## What is asked
From the entries below, copy out every line with "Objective" in it.

## Excerpted data
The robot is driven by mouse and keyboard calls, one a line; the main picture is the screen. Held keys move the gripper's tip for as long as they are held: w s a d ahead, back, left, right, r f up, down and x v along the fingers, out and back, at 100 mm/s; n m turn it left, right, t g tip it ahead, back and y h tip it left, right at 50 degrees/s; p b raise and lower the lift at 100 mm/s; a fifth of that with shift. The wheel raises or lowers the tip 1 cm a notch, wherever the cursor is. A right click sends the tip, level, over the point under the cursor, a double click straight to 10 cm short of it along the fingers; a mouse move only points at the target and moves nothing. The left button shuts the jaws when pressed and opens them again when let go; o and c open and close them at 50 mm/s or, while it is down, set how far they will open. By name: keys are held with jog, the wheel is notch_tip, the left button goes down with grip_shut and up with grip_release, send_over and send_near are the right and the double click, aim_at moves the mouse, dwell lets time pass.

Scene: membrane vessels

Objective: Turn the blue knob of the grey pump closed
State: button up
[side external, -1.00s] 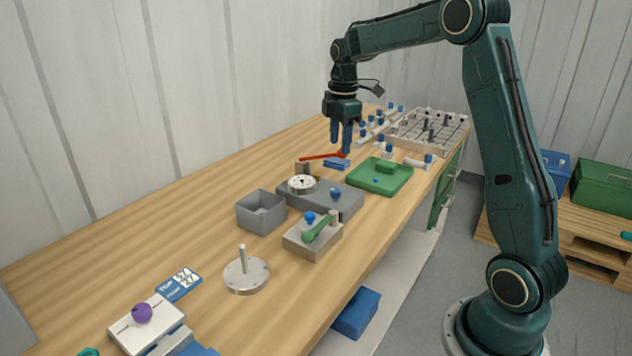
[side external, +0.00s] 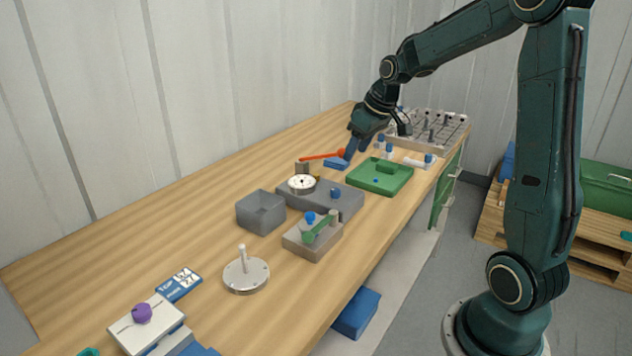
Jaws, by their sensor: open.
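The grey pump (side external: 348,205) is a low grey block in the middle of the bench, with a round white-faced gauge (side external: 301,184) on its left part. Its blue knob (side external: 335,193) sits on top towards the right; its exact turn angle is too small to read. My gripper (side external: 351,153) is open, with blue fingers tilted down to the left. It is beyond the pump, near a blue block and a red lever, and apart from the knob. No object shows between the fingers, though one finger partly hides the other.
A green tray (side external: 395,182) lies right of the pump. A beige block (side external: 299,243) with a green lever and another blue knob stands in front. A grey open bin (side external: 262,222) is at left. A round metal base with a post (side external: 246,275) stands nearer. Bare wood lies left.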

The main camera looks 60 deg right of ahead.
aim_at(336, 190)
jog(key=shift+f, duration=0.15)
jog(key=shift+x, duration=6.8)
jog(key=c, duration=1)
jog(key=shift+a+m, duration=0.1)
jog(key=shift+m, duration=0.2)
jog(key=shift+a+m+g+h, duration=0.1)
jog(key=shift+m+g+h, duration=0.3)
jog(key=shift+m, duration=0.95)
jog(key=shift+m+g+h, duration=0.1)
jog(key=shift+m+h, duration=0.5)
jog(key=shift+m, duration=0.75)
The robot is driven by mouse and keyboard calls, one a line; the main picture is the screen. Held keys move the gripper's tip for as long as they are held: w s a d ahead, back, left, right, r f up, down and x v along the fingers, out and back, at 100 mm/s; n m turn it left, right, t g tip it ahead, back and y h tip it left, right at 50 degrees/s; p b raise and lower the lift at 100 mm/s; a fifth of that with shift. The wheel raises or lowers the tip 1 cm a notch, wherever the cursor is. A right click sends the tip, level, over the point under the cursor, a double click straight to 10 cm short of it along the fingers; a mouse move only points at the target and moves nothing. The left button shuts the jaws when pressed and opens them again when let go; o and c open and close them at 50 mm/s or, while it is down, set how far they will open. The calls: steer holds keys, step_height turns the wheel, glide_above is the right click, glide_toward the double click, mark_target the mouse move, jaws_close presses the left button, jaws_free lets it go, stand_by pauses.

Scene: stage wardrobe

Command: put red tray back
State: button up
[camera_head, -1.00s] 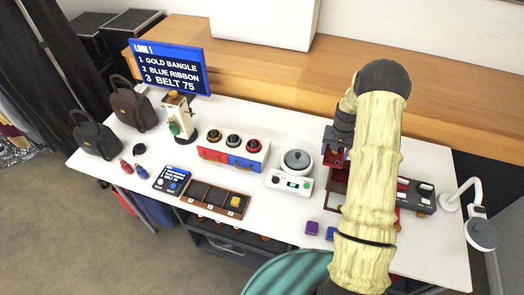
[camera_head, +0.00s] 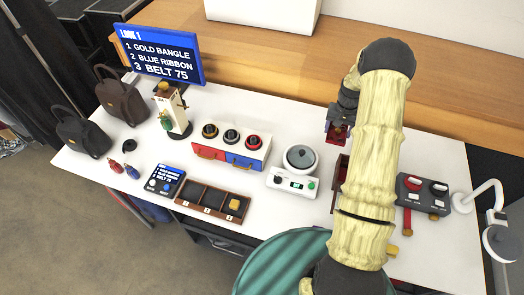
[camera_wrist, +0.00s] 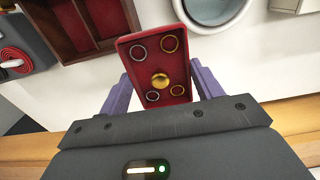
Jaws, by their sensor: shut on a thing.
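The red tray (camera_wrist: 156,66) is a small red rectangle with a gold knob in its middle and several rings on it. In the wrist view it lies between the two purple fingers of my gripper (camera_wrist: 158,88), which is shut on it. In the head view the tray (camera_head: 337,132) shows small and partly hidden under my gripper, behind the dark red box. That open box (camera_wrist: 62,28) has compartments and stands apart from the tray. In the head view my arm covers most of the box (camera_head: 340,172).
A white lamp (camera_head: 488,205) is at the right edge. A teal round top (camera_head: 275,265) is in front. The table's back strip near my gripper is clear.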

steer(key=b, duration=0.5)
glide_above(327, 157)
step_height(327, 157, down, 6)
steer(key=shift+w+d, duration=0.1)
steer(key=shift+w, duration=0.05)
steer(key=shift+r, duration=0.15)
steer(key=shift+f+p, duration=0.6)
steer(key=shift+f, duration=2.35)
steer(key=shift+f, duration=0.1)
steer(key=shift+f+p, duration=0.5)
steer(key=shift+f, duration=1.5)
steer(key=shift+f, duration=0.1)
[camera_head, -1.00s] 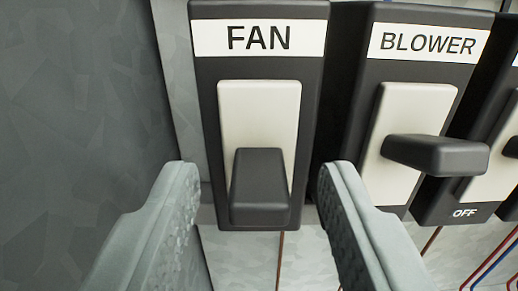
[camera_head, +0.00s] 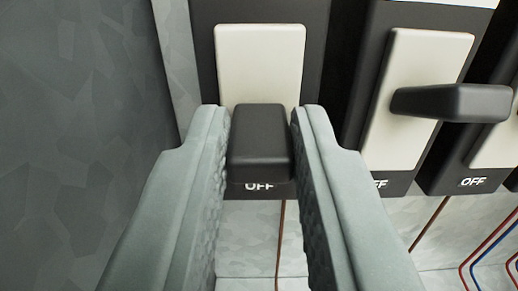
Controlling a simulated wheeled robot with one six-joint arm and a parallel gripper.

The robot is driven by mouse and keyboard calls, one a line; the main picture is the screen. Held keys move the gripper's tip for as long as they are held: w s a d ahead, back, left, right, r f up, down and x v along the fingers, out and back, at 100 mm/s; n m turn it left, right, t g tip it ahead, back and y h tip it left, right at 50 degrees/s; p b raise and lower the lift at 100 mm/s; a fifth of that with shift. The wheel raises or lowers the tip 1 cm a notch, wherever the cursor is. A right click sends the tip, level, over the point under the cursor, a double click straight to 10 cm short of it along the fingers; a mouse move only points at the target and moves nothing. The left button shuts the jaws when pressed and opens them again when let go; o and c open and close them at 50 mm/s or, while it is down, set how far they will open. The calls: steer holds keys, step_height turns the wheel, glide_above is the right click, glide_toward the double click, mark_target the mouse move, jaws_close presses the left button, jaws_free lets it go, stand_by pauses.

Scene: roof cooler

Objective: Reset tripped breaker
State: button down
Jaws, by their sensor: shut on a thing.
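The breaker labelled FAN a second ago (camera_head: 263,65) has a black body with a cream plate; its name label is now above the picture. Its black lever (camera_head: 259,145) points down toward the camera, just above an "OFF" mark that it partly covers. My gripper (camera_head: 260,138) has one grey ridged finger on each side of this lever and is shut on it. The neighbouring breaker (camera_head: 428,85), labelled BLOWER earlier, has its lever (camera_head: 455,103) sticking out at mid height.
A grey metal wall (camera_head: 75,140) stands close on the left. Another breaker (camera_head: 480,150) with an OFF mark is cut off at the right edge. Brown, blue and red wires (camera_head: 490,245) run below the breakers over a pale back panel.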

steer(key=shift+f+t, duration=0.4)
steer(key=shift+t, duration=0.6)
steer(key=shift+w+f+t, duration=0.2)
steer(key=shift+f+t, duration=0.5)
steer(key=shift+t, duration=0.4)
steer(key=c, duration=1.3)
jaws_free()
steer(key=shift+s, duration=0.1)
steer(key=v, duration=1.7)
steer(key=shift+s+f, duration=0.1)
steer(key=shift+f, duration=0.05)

## Written solution
Objective: Turn the blue knob of the grey pump closed
Objective: Reset tripped breaker

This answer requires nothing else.